A little bit more quick research on opening range volatility and using the early reverse.

Looked at FTSE100 over last 6 weeks, taking an opposing position at the close of the first 30-min bar. By opposite I mean simply going long if the close was below the open, short if it was above. In theory, this would have been profitable on 78% of occasions. Using the 60-min bar, exactly same result. So worth a further look I thought.

Had a look then at the SB tick charts and set a 1% target and stop-loss based on 30-min and 60-min bars, then a 2% target and stop based on 30-min and 60-min bars. These charts are the ones that are real-time and represent levels I would have to trade, so are a more accurate assessment of profitability (though taking no account of spreads).

1. 30-min reverse. Take opposite position at close of first 30-min bar. 1% target and stop-loss. W/L = 10/5 (66%)
2. 30-min reverse. Take opposite position at close of first 30-min bar. 2% target and stop-loss. W/L = 11/4 (73%)
3. 60-min reverse. Take opposite position at close of first 60-min bar. 1% target and stop-loss. W/L = 15/7 (68%)
4. 60-min reverse. Take opposite position at close of first 60-min bar. 2% target and stop-loss. W/L = 16/6 (72%)
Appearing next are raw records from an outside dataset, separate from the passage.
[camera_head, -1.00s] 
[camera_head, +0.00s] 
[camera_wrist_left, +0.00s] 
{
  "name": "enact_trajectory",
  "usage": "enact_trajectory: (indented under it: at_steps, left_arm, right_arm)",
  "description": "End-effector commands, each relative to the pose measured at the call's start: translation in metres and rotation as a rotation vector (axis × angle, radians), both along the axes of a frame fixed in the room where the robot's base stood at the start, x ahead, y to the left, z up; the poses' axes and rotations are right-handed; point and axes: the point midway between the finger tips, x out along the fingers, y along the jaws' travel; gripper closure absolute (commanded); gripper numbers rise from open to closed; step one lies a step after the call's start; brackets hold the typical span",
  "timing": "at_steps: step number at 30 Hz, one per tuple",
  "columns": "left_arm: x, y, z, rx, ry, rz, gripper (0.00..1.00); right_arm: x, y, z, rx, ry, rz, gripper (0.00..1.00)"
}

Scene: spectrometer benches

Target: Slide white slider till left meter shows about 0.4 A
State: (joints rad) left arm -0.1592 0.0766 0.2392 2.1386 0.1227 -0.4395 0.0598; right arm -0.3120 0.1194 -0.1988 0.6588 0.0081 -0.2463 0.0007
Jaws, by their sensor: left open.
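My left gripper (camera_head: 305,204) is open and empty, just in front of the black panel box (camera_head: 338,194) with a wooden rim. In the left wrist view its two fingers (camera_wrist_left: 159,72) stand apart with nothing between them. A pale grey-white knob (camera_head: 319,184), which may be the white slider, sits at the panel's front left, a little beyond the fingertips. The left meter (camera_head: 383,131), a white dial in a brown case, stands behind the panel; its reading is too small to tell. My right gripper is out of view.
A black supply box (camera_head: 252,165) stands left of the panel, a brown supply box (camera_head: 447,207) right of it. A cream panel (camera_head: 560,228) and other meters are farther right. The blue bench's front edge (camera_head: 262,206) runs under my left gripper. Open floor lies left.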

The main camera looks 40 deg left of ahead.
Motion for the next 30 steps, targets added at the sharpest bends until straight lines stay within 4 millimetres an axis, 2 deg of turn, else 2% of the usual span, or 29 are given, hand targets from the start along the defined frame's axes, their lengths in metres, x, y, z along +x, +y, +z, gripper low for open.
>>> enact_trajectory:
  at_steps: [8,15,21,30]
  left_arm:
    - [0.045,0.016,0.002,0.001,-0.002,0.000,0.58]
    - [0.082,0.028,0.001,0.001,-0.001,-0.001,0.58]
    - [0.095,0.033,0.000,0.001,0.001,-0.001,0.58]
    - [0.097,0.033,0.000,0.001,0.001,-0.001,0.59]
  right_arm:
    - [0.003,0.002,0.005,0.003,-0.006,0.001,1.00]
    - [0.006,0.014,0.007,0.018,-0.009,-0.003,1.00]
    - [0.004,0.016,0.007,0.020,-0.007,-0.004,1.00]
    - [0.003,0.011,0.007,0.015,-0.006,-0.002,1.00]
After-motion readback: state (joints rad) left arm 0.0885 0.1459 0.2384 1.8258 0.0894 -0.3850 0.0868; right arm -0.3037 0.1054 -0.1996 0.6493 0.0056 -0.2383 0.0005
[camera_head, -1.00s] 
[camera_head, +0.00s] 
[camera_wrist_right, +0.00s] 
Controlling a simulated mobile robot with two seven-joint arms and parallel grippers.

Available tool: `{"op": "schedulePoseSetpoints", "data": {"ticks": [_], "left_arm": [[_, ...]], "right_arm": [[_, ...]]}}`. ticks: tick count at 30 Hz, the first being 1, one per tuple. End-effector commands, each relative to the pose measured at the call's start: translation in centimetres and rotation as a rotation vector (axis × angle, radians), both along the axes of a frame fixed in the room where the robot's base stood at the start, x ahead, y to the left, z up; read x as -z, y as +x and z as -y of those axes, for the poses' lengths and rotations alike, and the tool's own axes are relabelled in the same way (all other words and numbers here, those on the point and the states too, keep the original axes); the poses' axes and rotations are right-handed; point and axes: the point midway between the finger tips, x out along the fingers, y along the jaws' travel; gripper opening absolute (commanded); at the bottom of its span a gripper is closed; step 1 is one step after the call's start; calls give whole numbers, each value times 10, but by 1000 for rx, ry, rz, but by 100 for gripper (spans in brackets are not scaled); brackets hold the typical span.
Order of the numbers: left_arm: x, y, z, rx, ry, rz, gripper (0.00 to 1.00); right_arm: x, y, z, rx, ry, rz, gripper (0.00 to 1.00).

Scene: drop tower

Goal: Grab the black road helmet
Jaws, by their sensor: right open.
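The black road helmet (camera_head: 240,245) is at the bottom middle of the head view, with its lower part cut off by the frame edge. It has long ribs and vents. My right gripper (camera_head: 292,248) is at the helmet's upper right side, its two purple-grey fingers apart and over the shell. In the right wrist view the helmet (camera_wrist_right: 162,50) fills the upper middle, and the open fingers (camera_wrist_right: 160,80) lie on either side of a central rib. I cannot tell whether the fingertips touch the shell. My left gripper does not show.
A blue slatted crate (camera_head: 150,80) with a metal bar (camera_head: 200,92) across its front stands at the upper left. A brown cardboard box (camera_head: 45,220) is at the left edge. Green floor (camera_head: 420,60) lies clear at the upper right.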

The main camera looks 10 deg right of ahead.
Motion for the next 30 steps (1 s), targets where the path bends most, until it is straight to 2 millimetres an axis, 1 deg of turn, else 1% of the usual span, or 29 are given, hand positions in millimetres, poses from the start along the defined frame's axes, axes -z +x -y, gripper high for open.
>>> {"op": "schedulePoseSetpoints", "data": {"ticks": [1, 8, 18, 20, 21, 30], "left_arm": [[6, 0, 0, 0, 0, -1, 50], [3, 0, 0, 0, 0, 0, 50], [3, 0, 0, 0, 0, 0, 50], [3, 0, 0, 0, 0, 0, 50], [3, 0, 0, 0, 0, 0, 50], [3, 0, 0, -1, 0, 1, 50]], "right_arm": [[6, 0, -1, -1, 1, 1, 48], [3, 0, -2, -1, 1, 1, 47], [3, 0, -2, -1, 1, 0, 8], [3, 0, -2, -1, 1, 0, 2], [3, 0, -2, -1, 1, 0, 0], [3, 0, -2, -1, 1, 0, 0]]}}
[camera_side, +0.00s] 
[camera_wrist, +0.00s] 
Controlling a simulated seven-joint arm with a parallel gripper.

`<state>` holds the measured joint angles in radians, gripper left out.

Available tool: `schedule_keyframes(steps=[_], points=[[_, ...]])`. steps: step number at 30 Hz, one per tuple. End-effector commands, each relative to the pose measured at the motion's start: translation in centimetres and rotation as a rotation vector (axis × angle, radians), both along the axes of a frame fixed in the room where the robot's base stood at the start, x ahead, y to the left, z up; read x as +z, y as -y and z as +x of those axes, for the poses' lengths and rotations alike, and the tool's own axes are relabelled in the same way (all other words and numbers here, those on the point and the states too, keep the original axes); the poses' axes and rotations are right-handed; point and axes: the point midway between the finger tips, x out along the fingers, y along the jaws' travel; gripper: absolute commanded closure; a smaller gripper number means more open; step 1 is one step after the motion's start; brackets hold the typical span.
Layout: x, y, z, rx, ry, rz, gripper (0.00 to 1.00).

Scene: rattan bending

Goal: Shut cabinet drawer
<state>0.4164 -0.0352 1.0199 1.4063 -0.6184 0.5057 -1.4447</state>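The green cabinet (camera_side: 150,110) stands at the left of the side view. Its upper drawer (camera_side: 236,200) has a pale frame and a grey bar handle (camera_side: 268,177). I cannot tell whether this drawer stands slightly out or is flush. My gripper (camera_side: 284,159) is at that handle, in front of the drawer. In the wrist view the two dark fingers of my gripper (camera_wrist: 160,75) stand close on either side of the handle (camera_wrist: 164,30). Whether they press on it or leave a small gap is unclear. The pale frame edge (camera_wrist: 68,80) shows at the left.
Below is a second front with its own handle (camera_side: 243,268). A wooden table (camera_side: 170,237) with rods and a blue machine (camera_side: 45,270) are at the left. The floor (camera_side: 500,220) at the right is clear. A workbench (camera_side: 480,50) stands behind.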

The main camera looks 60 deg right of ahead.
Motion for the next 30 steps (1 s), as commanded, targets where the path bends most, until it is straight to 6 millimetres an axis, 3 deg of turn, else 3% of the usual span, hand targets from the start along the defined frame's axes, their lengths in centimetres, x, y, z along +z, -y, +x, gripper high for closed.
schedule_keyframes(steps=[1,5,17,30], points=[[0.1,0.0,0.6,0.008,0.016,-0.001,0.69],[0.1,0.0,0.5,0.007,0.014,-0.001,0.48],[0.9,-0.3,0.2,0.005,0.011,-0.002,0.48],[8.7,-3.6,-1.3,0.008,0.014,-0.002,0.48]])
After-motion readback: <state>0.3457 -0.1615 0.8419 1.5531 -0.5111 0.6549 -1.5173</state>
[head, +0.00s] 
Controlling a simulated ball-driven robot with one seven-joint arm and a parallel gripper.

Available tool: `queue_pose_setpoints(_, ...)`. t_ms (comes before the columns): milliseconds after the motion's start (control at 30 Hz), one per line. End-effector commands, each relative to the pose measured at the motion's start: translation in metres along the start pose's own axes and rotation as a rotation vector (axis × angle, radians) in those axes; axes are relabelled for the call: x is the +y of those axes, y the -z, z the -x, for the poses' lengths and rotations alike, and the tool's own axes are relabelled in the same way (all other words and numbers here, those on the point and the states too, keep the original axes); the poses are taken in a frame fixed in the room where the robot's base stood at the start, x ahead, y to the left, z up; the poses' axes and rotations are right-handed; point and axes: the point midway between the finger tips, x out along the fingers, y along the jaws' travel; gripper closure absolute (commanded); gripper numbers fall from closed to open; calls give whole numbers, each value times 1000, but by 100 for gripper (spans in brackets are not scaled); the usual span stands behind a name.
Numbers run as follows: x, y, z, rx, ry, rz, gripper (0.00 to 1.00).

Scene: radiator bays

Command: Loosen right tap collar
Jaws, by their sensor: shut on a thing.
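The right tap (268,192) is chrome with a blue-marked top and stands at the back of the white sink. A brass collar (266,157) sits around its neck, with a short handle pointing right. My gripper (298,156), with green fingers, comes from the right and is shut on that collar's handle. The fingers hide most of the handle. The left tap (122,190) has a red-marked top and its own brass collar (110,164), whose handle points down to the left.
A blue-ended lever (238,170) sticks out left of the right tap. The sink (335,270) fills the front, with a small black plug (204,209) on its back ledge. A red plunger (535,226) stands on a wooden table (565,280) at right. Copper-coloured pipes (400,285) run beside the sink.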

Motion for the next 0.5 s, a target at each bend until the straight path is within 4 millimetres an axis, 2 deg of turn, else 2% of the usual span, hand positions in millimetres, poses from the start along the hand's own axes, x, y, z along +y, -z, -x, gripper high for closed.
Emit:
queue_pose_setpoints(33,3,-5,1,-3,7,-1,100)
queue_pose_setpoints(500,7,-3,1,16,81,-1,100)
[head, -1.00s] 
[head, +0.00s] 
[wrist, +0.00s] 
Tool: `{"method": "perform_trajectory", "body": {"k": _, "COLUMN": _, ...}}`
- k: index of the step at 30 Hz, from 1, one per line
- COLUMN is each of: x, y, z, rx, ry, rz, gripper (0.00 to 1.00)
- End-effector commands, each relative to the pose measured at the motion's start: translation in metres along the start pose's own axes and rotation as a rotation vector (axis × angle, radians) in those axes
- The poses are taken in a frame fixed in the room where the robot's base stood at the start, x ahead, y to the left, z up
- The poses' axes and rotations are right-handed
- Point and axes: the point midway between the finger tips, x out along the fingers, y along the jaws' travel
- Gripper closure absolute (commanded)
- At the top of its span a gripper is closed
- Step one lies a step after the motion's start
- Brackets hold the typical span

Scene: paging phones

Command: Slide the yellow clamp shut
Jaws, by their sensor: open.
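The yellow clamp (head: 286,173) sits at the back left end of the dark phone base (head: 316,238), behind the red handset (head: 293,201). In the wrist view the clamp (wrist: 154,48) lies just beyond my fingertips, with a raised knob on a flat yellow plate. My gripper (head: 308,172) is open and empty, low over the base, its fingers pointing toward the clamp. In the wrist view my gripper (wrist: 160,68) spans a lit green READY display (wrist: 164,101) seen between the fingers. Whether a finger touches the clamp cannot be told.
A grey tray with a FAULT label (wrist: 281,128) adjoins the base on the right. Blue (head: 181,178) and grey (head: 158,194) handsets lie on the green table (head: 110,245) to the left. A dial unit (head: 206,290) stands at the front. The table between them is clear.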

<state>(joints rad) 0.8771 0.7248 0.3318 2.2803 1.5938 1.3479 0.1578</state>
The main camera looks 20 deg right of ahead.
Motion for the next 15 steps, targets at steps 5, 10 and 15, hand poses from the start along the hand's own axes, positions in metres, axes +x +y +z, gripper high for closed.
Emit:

Worst result was 66% profitability. I can live with being wrong 1 time in 3. Its noticeable that using a wider target and stop, 2%, generated a better success rate in both cases. A wider target and stop also makes the impact of spreads less significant.

Of course, its always nice to think that while I would apply a very strict 2% stop-loss on losers, I would be less precious about hitting the close button on a 2% target on a winner and would let it run beyond a 2% gain. I could even let it run overnight into another session if not trading the Daily Cash book. That's something that will work out better for me in practice rather than in backtesting so that might be icing on the cake.

Nevertheless, I think this is a worthwhile strategy for the next stage, practical testing.